Kata dan bahasa adalah rumah tanda. Karena tidak ada kemungkinan mengada di luar tanda (bahasa), maka sebagai rumah tanda, mereka (kata dan bahasa) pun menjadi rumah kehidupan. Meminjam Martin Heidegger, ”Language is the house of being.

Sebagai rumah kehidupan, upaya perjuangan dan kebangkitan dan kepemimpinan apa pun harus bermula dari  bebenah sistem simbolik; dengan jalan merebut dan menghidupkan kembali darah kata.

Taruhlah, gerakan kebangkitan dan kebangsaan Indonesia. Budi Utomo bukanlah yang pertama dan satu-satunya aktor kebangkitan. Ia sekadar monumen dari arus sejarah kebangkitan yang melewati fase persiapan (gestation), fase pembentukan (formative), dan fase pematangan (consolidation). Di sepanjang lintasan fase pergerakan ini, perjuangan kata/bahasa sebagai penanda baru memainkan peran penting.

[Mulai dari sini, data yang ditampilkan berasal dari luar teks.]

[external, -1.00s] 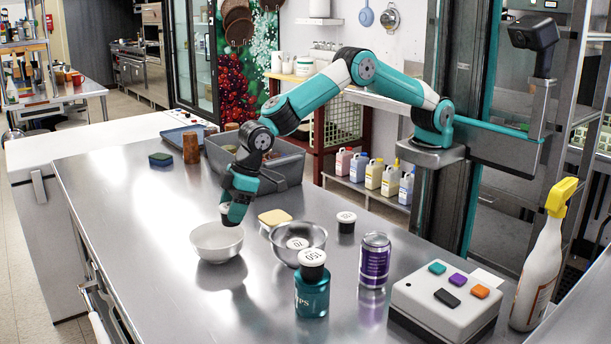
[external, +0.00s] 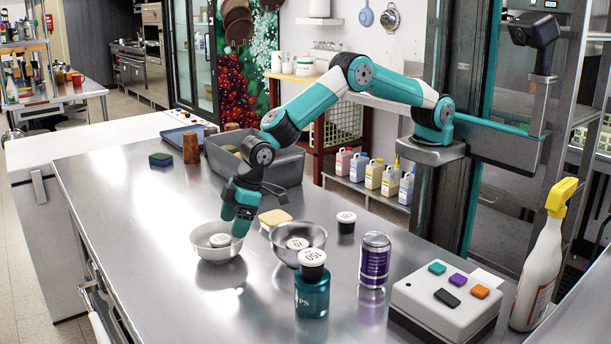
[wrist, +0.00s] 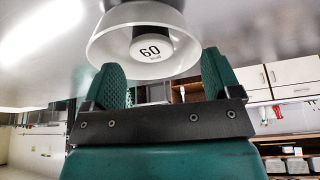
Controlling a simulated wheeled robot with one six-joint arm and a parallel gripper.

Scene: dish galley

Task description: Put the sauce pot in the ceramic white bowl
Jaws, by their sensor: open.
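The ceramic white bowl (external: 207,252) stands on the steel counter at the left of the external view. A sauce pot with a white lid (external: 220,240) sits inside it. The wrist view shows the pot (wrist: 152,47), dark with "60" on its lid, within the bowl (wrist: 105,48). My gripper (external: 238,228) is just above the right side of the bowl. In the wrist view its two teal fingers stand apart with nothing between them (wrist: 162,80), and the pot lies beyond the tips.
A metal bowl (external: 318,237) holding another lidded pot (external: 297,243) stands close on the right. Near it are a yellow sponge (external: 274,217), a dark pot (external: 346,226), a teal bottle (external: 312,294) and a purple can (external: 375,262). A grey bin (external: 285,168) stands behind.

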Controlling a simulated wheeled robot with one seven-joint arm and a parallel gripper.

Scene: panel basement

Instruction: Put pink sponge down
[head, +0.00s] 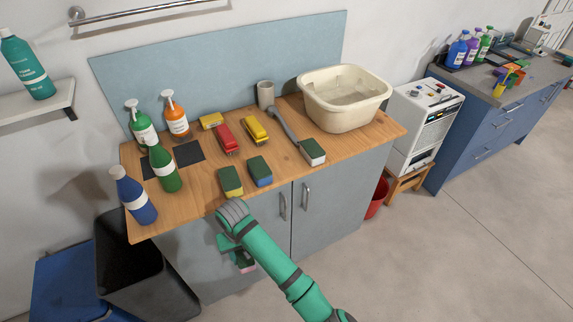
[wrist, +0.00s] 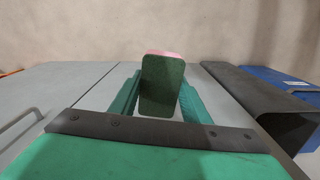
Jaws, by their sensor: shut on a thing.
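My gripper (wrist: 160,95) is shut on the pink sponge (wrist: 162,86), which shows a dark green scouring face and a pink edge in the wrist view. In the head view my gripper (head: 238,254) hangs in front of the grey cabinet, below the front edge of the wooden counter (head: 205,205). A small pink part of the sponge (head: 247,268) shows under the fingers there; the rest is hidden. The sponge is held in the air, apart from the counter top.
Green-topped sponges (head: 230,181), red (head: 227,138) and yellow (head: 256,130) brushes, several bottles (head: 163,169) and a cream basin (head: 345,98) stand on the counter. A dark open bin (head: 145,270) is left of the cabinet.

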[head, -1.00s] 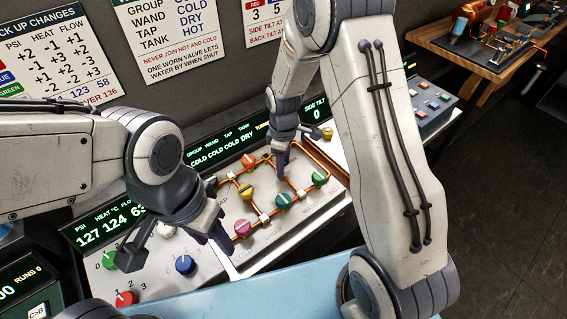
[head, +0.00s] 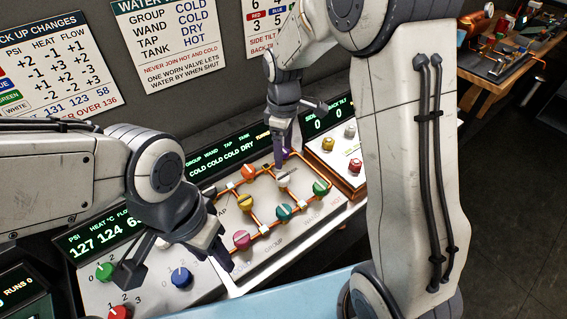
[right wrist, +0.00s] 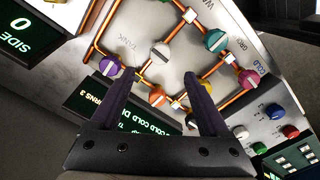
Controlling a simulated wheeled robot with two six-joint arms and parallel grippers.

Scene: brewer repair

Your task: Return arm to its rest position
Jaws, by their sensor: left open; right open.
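My right gripper (head: 284,150) is open and hangs over the back of the valve board (head: 265,262), pointing down. In the right wrist view its two dark fingers (right wrist: 156,78) are spread with nothing held. A white knob (right wrist: 160,50) shows beyond the gap, apart from the fingers, and an orange knob (right wrist: 156,97) shows between them. A purple knob (right wrist: 108,64) is close to the left fingertip; contact cannot be told. My left gripper (head: 180,264) is open and empty above the front panel, near the blue knob (head: 180,277).
Yellow (head: 244,203), teal (head: 284,212), green (head: 320,187) and magenta (head: 241,240) knobs stand on the copper-piped board. A side box (head: 340,150) with small knobs stands to the right. Displays (head: 225,155) run along the back, below wall charts. A wooden table (head: 490,75) is farther right.

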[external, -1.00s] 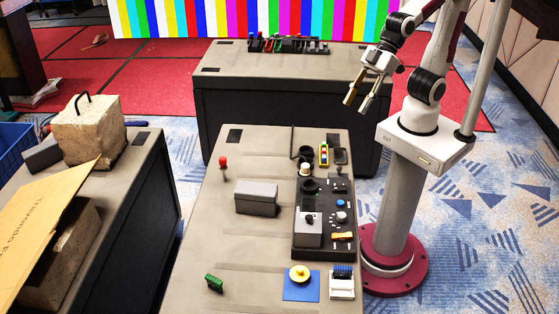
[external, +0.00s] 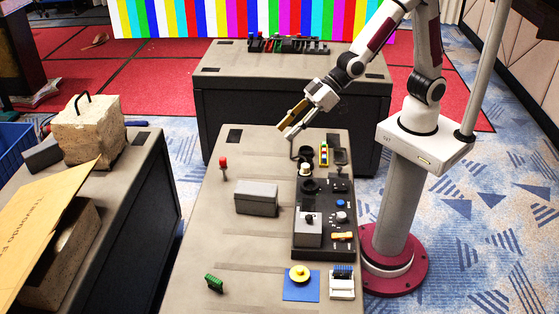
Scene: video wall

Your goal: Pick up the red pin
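The red pin (external: 223,163) stands upright at the left side of the front table (external: 205,235), its red head on top of a thin stem. My gripper (external: 283,131) is above the far edge of the same table, to the right of the pin and higher, clearly apart from it. Its two fingers are spread with a gap between them, and nothing shows between them.
A grey box (external: 256,198) lies right of and nearer than the pin. A black control panel (external: 318,245) with knobs fills the table's right side. A green block (external: 214,283) and a yellow knob on a blue sheet (external: 300,290) sit near the front. Table around the pin is clear.

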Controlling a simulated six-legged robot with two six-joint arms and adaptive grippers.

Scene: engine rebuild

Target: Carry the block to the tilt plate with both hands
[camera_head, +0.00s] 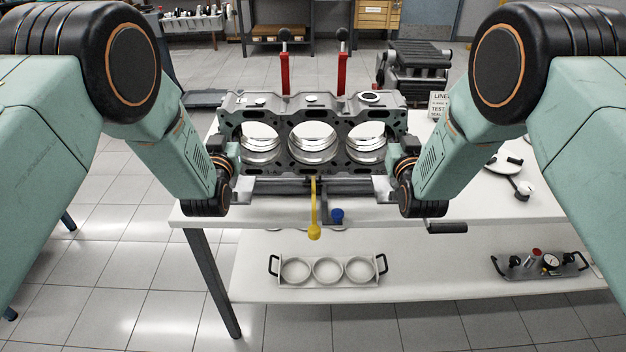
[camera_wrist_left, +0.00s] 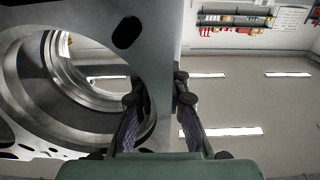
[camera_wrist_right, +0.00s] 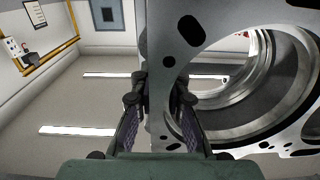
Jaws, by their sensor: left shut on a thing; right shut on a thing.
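The engine block (camera_head: 313,126) is grey metal with three large round bores facing me. In the head view it is at the tilt plate (camera_head: 275,187), a grey metal fixture on the white table; whether it rests on it I cannot tell. My left gripper (camera_head: 233,158) is shut on the block's left end wall. In the left wrist view, the left fingers (camera_wrist_left: 158,105) straddle that wall beside a bore. My right gripper (camera_head: 393,160) is shut on the right end wall. In the right wrist view, the right fingers (camera_wrist_right: 162,105) straddle it likewise. The block looks level.
Two red clamps (camera_head: 342,72) with black knobs stand behind the block. A black machine (camera_head: 413,66) stands behind right.

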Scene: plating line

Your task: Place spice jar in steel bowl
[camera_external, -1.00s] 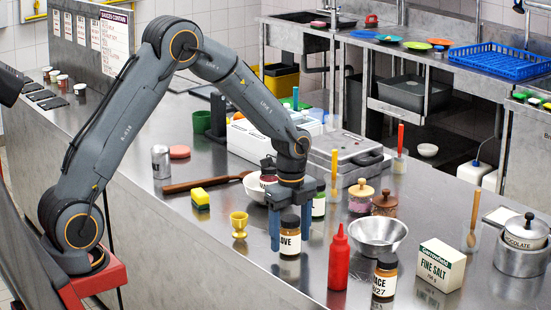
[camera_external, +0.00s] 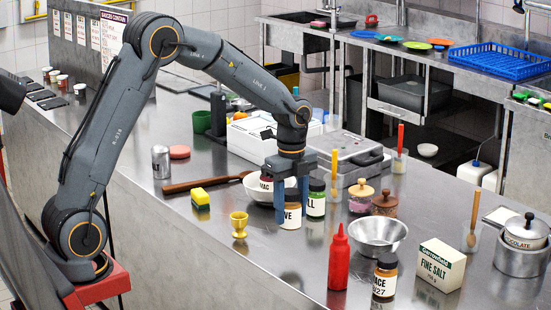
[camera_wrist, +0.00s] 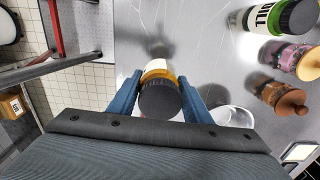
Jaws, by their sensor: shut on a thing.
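My gripper (camera_external: 291,198) is shut on a spice jar (camera_external: 292,216) with a dark lid, orange-brown contents and a white label ending in "OVE". The jar is upright and raised above the counter. In the wrist view, its dark lid (camera_wrist: 160,99) sits between the blue fingers of my gripper (camera_wrist: 160,92). The steel bowl (camera_external: 377,235) stands on the counter to the right of the held jar, and it looks empty. In the wrist view, part of the bowl (camera_wrist: 235,115) shows right of the fingers.
A red squeeze bottle (camera_external: 339,262), a mace jar (camera_external: 385,277) and a salt box (camera_external: 441,265) stand around the bowl's near side. A green dill jar (camera_external: 316,203) and a wooden-lidded jar (camera_external: 384,203) stand behind. A yellow egg cup (camera_external: 239,224) is left.

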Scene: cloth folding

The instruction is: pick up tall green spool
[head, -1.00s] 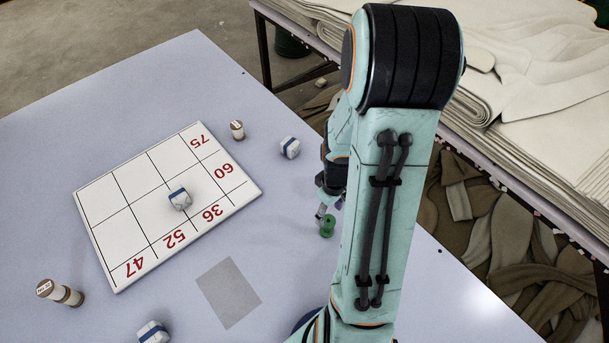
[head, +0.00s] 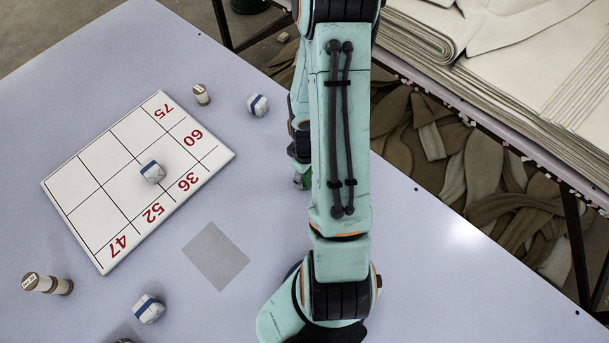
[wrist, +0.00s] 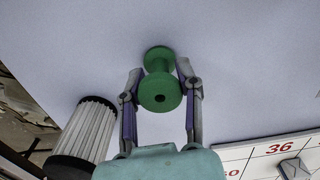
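The tall green spool (wrist: 160,92) stands on the pale table, between the two fingers of my gripper (wrist: 160,75) in the wrist view. Its round flange with a dark hole faces the camera, and the narrower waist and far flange show beyond it. The fingers flank it closely on both sides. Whether they touch it or a small gap remains is unclear. In the head view, only a bit of the green spool (head: 303,182) shows beside my arm. The gripper is mostly hidden there.
A white numbered board (head: 75,187) lies to the left with a blue-banded cube (head: 152,172) on it. Another cube (head: 257,105) and a small brown-and-white spool (head: 201,94) stand beyond. A longer brown-and-white spool (head: 47,284) and a cube (head: 149,309) are at front left.

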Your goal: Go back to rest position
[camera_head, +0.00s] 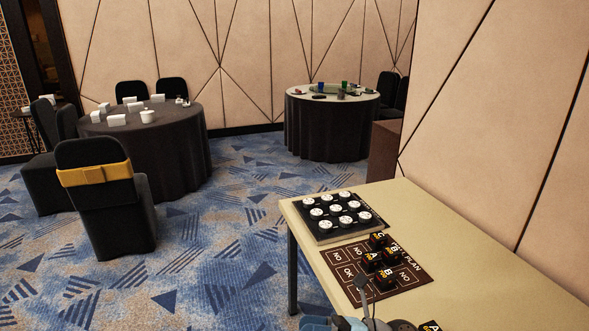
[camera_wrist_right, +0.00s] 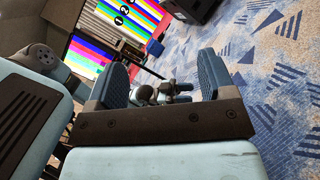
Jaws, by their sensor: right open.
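My right gripper (camera_wrist_right: 163,62) is open in the right wrist view, its two dark blue finger pads wide apart. No object is held between the pads.
Colour-bar screens (camera_wrist_right: 130,18) stand behind my right gripper. Carpet (camera_head: 215,265) is free left of the table.

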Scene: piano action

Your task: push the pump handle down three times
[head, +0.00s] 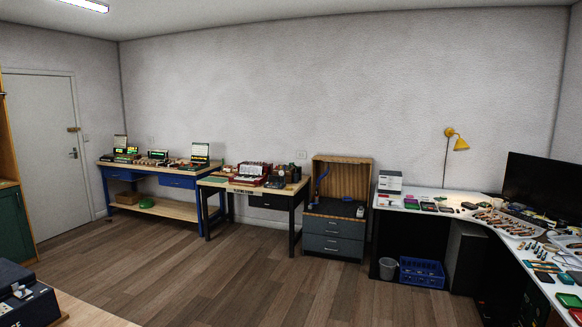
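I cannot pick out a pump or its handle for certain in the head view. A small slanted blue object (320,183) stands at the left of the wood-backed grey drawer cabinet (333,228) across the room; it is too small to identify. My gripper is not in view.
Along the far wall stand a blue workbench (158,209) and a black-legged bench (214,182), both loaded with small devices. A white desk (450,211) fills the right, with a bin (387,268) and a blue crate (422,273) underneath. The wooden floor (230,275) between is clear.

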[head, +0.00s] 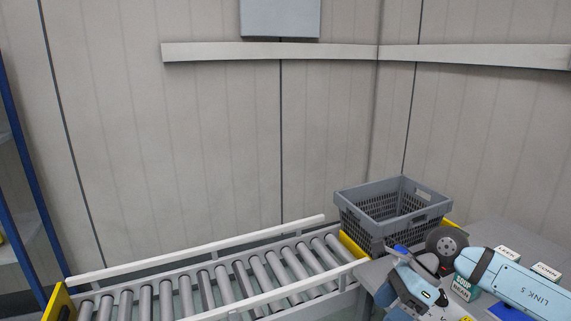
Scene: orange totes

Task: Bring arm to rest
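My right arm (515,284), light blue and marked "LINK 5", comes in from the lower right of the head view, over the table. A light blue and grey hand part, my right gripper (404,256), shows near the table's left edge, just in front of the grey crate (372,231). Its fingers are small and partly hidden, so I cannot tell whether they are open or whether they hold anything. My left arm and left gripper are out of view.
A roller conveyor (220,285) with pale side rails runs along the bottom, with yellow end pieces. The crate stands at its right end. Small labelled boxes (464,289) lie around the arm on the grey table (490,233). A blue-framed shelf (30,180) stands at far left.

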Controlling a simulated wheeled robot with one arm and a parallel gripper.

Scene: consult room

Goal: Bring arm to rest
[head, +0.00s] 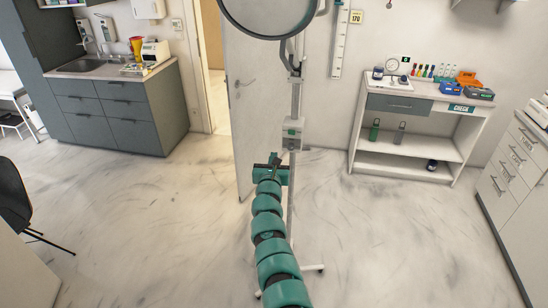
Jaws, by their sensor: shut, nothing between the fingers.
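My arm (268,225) is teal and segmented. It reaches from the bottom centre up toward the middle of the head view. My gripper (275,158) is at its far end, small and dark against the pale door and floor. Its fingers are shut with nothing between them. It appears just left of the pole of a standing lamp (294,134); whether it touches the pole I cannot tell.
The lamp's round head (268,12) hangs at the top, and its white foot (312,268) is beside my arm. A door (245,100) stands open behind. A sink cabinet (120,115) is left, a shelf unit (405,145) right, drawers (515,165) far right. Floor (150,220) is clear.

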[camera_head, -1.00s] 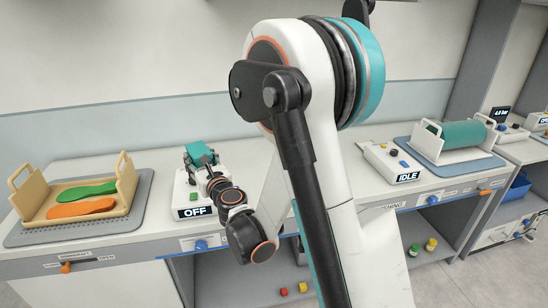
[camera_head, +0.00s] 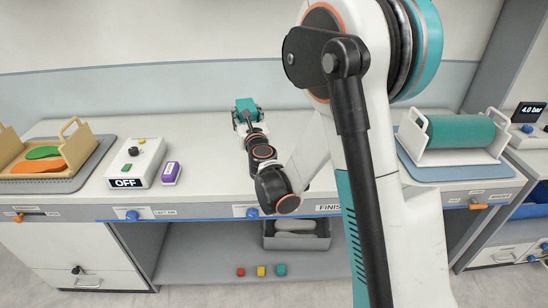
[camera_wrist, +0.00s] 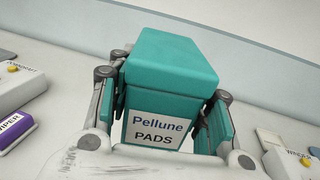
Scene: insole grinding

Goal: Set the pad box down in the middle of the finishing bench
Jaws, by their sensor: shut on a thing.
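The teal pad box (camera_wrist: 172,65) fills the middle of the wrist view, upright, with a white "Pellune PADS" label facing me. My gripper (camera_wrist: 165,92) is shut on it, one finger on each side. In the head view the pad box (camera_head: 246,104) shows small at the end of my arm, over the back half of the finishing bench (camera_head: 210,190), between the OFF unit and the green roller. My arm covers part of the bench. I cannot tell whether the box's bottom touches the top; its underside is hidden.
The OFF control unit (camera_head: 135,163) and purple wiper box (camera_head: 172,172) stand left of the gripper. A wooden tray (camera_head: 75,145) with insoles is at far left, a green roller (camera_head: 460,132) at right. A grey bin (camera_head: 297,241) and small cubes are below. Bench top around the box looks clear.

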Gerakan kebangkitan bermula pada akhir abad ke 19, distimulasi oleh kehadiran lembaga-lembaga pendidikan modern dan kelahiran secara embrionik ruang publik modern di Hindia (Indonesia).

Penetrasi kapitalis-Liberal pada paruh kedua abad ke-19 dalam era kolonial Belanda berperanan penting dalam mendorong pemerintah kolonial untuk memperkenalkan sistem pendidikan bergaya Barat ke masyarakat Hindia Belanda (selanjutnya akan disebut Hindia). Pada perkembangan selanjutnya, kebijakan ‘Politik Etis’ yang dipromosikan oleh politisi ‘sayap kanan’ di Belanda pada dekade-dekade awal abad ke-20 membawa proses transformasi di dunia pendidikan ini ke tahap yang lebih jauh.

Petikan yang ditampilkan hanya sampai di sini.